Faced with the burden of toppling the government's prima facie case, the merging parties' rebuttal arguments were inadequate to the task. Entry and expansion, the court found, would not avert anticompetitive effects arising from both coordinated and unilateral conduct. Thus, once Judge Howell was convinced that assisted and manual preparation were not part of the relevant product market, there was little the defense could do.
How did the court get to an online market? As the young ones might put it, by kickin' it old school. After recognizing that the purpose of antitrust market definition is to assess reasonable interchangeability of use and cross elasticity of demand, the court appealed to the so-called practical indicia from the venerable but dated - and often criticized - Supreme Court decision in Brown Shoe. The Brown Shoe decision focuses largely on qualitative factors - some of which go to the issue of substitutability and some of which do not - resulting in giving courts significant leeway in defining markets based on subjectivity, rather than objectivity.
The court, recognizing the criticism of Brown Shoe, however, did not rest entirely on that decision. Instead, it also adopted - as most modern courts have - the hypothetical monopolist test from the joint DOJ/FTC Horizontal Merger Guidelines. Under that test, the relevant question is whether a monopolist of online services could "profitably raise prices for those products by five percent or more; or whether, to the contrary, there would be no reason to monopolize all [such services] because [of] substitution and price competition with other methods of tax preparation."
Ultimately, the court sided with the government, primarily because it found the government's expert to be "generally more credible" than the defense expert. The court acknowledged that it was "beyond debate - that all methods of tax preparation are to, some degree, in competition," since they all "provide taxpayers with a means to perform the task of completing a return." But, the court concluded, that "each method is starkly different," and so, the fact that each "may compete at some level - does not necessarily require that they be included in the relevant market for antitrust purposes."
Following the DOJ's economic expert, the court noted colorfully that the defendants' market definition was so broadly defined that "there are no conceivable alternatives besides going to jail, fleeing to Canada, or not earning any taxable income." The court was unwilling to extend the market so far.
Much of the evidence in this case consisted in conventional, ordinary course business documents. In addition to internal TaxACT and H&R Block documents, the court also considered documents created by TaxACT's investment bankers for the benefit of potential buyers of the company. These documents showed that the defendants' own view was that it competes primarily in an online marketplace against Turbo Tax and H&R Block's digital offering, and that this was an important factor to highlight to potential buyers. The court's reliance on ordinary course documents, including those of investment advisors created even before the companies signed a definitive merger agreement, highlights the importance of involving antitrust counsel early in the process.
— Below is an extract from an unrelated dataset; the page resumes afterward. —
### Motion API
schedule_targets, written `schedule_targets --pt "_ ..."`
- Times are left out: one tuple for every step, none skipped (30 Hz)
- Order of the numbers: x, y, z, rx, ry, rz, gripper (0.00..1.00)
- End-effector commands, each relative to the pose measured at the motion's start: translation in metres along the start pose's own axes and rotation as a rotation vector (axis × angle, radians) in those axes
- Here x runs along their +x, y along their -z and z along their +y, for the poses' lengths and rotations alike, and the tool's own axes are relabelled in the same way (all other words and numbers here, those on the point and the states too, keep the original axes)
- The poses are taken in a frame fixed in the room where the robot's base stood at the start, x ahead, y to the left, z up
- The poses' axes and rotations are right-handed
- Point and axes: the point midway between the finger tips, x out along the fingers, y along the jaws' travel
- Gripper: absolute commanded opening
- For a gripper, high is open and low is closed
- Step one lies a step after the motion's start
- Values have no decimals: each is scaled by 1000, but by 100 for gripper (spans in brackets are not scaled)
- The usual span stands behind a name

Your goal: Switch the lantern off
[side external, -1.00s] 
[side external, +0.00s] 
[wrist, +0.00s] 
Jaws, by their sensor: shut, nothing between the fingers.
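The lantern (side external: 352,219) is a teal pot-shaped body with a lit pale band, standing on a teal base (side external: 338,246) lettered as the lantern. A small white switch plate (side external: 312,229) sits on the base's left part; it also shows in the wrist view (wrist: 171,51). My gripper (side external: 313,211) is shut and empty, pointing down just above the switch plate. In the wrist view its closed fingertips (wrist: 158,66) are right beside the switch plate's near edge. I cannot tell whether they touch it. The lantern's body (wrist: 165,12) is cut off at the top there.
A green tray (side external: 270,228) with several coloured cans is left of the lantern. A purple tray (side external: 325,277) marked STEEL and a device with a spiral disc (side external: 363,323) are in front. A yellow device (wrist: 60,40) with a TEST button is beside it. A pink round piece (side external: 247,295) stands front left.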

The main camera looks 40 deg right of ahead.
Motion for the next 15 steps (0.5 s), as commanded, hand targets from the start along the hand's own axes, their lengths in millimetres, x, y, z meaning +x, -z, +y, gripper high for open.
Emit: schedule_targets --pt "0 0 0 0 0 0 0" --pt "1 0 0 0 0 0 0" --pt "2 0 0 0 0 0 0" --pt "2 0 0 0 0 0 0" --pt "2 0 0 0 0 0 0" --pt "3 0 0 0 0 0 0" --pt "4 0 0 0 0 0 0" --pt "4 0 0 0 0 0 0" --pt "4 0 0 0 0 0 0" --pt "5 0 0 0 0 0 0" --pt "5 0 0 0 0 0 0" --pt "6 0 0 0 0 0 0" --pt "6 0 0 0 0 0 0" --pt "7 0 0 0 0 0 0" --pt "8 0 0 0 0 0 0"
When the court scrutinized the testimony of the parties' economic experts, it found problems with the underlying data on both sides; the defendants' expert relied on data that was - well - unreliable, while the government's expert, Dr. Warren-Bolton, relied on data that didn't address the right question, namely, whether online customers would switch to offline products in the face of a small but significant price increase. Dr. Warren-Boulton's use of modern approaches such as critical loss analysis and merger simulation, though important to the court's decision, played mainly a supporting role. Though not conclusive, the court sided with Dr. Warren-Boulton's hypothetical monopolist analysis, but treated it as "another data point suggesting" that online services constitute "the correct relevant market."
The court's opinion may generate some controversy. Because the court found there to be an absence of credible and probative economic data, it began its analysis with an old-school qualitative approach straight out of Brown Shoe, a 1960s-era case that predates the law and economics revolution that swept through the antitrust world in the years since. By relegating the economics to a supporting role, this decision threatens to turn the clock back to a results-oriented time when qualitative factors reigned supreme. It also suggests a willingness by courts to slice-and-dice markets narrowly based on perceived differences in product offerings, which may make it increasingly difficult for firms who are each others' closest substitutes to merge.
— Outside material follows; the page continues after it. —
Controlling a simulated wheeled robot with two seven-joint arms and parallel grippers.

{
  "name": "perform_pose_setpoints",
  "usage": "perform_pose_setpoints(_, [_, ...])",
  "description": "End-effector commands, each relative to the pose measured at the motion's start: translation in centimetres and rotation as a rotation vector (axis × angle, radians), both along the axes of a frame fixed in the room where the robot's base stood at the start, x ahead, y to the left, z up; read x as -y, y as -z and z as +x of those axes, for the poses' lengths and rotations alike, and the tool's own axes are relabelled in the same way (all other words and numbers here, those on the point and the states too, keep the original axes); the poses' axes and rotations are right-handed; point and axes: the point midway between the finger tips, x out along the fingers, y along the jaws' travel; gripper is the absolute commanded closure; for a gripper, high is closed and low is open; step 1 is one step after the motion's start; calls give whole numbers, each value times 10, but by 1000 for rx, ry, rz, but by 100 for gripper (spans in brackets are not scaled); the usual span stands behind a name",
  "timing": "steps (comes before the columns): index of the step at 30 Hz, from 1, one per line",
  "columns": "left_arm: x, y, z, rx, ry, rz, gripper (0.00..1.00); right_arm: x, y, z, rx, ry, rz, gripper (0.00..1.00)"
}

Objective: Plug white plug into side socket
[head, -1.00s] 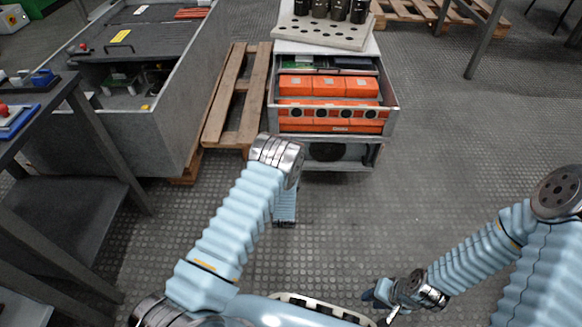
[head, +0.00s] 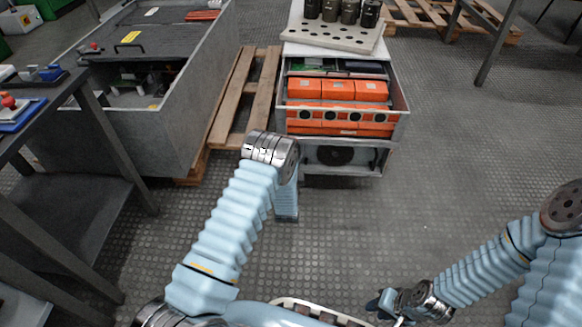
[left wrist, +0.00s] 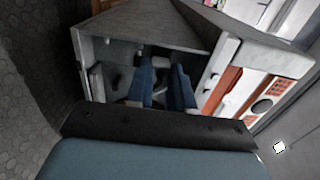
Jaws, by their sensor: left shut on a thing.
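My left arm reaches forward in the head view toward the cabinet with orange modules (head: 340,115), and its gripper is hidden there behind the arm. In the left wrist view the blue fingers of my left gripper (left wrist: 163,82) are close together, shut on a thing, in front of the cabinet's dark opening (left wrist: 150,38). The held thing is mostly hidden between the fingers, so the white plug's shape and tilt cannot be made out. The side socket cannot be picked out. My right gripper (head: 384,304) is low at the bottom of the head view, over the floor, its jaws unclear.
A perforated plate (head: 330,35) with several dark cylinders lies on the cabinet. A wooden pallet (head: 243,95) lies left of it, beside a large grey bin (head: 165,135). A dark table (head: 60,110) stands far left. Floor right of the cabinet is clear.

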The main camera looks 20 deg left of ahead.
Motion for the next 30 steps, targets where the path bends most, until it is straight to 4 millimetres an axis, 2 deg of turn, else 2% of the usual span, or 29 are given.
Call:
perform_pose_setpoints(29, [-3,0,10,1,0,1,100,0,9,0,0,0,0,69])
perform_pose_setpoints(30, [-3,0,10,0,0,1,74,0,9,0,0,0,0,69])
Beyond that, the decision is also one of the first tests of the government's recently revised Horizontal Merger Guidelines. How did those revisions fare? Just after the decision was announced, the head of the DOJ's Antitrust Division touted the case as a vindication of the revised guidelines and the DOJ's current approach to merger review. In reality, the 2010 revisions scored one win and one loss.
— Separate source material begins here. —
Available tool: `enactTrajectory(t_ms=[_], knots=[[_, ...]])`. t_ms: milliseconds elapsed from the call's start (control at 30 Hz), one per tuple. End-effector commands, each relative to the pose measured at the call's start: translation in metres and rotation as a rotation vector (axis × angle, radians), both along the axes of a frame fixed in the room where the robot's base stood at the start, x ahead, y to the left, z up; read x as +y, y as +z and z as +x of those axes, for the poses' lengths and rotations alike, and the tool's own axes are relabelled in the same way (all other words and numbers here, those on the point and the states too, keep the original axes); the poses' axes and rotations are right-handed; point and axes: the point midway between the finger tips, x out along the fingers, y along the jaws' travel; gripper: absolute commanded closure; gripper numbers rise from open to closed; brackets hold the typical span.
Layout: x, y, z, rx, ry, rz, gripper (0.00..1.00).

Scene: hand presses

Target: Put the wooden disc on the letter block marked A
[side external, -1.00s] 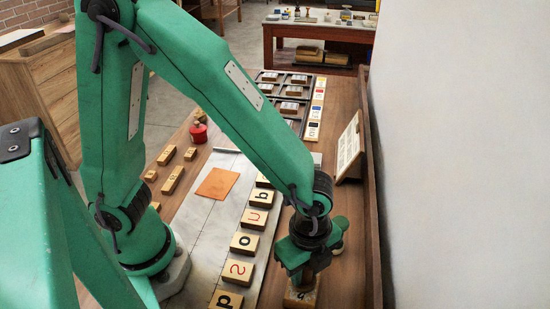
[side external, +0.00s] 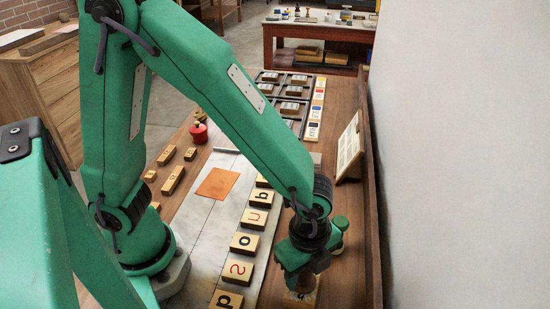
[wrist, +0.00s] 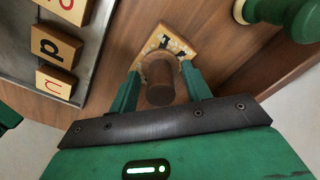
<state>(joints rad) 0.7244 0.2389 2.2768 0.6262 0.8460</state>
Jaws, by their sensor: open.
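In the wrist view a brown wooden round piece (wrist: 158,82), which I take for the disc, stands between the two fingers of my gripper (wrist: 160,72). The fingers are open, one on each side of it. Behind and under it is a pale wooden block (wrist: 179,43) with black marking. The round piece and fingers cover part of the marking, so I cannot read the letter. I cannot tell whether the piece rests on the block. In the side view my gripper (side external: 302,268) is low over the block (side external: 300,299), which is mostly hidden.
A row of letter blocks (side external: 244,243) lies on a grey metal plate (side external: 190,228) to the left. A green rounded object (wrist: 283,16) stands close at the upper right in the wrist view. A raised table edge (side external: 371,210) and a tilted card stand (side external: 349,148) are to the right.

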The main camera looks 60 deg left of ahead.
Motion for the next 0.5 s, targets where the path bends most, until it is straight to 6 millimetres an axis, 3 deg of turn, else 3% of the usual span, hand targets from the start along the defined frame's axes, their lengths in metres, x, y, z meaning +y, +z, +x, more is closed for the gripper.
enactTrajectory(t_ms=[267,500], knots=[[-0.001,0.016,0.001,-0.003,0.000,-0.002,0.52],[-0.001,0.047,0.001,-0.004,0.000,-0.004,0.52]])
In the win column, the court adopted the new Guideline's approach to "unilateral effects." Under the old guidelines, it was presumed that merging parties would only have the power to unilaterally raise prices if they were each other's closest substitute, and they had a combined market share of 35 percent. These dual requirements were responsible for a number of DOJ losses in prior litigated matters, and the new merger guidelines simply omitted them. In this case, the government conceded that it could satisfy neither. Nonetheless, the court sided with the government and the new guidelines. In doing so, the court not only "decline[d] defendants' invitation - to impose a market share threshold for proving a unilateral effects claim," it also held that failure to satisfy the closest substitute test "does not necessarily prevent a finding of unilateral effects." What does this mean? It means that mergers between relatively small firms are subject to challenge if they offer very similar products.
In the loss column, the court rejected the new Guideline's suggestion that market definition plays a subsidiary, and perhaps, unnecessary role in merger analysis. In the DOJ's view, if there is economic evidence that the merger would be anticompetitive, that should be the end of the story. The court, however, was unwilling to go so far, noting that "no modern [merger] case dispensed with the requirement to define a relevant market." What this confirms is that market definition, far from playing a subsidiary role, will frequently remain outcome dispositive, as it was in this case.
Ultimately, the impact of the decision on merging parties remains to be seen. Certainly, the decision will embolden the Antitrust Division; and certainly, the decision increases the antitrust risk inherent in many strategic mergers. But the government track record remains mixed, especially in high-tech mergers. Given the notoriously fact-specific nature of merger analysis, this decision will hardly be the last chapter when it comes to mergers of online service providers.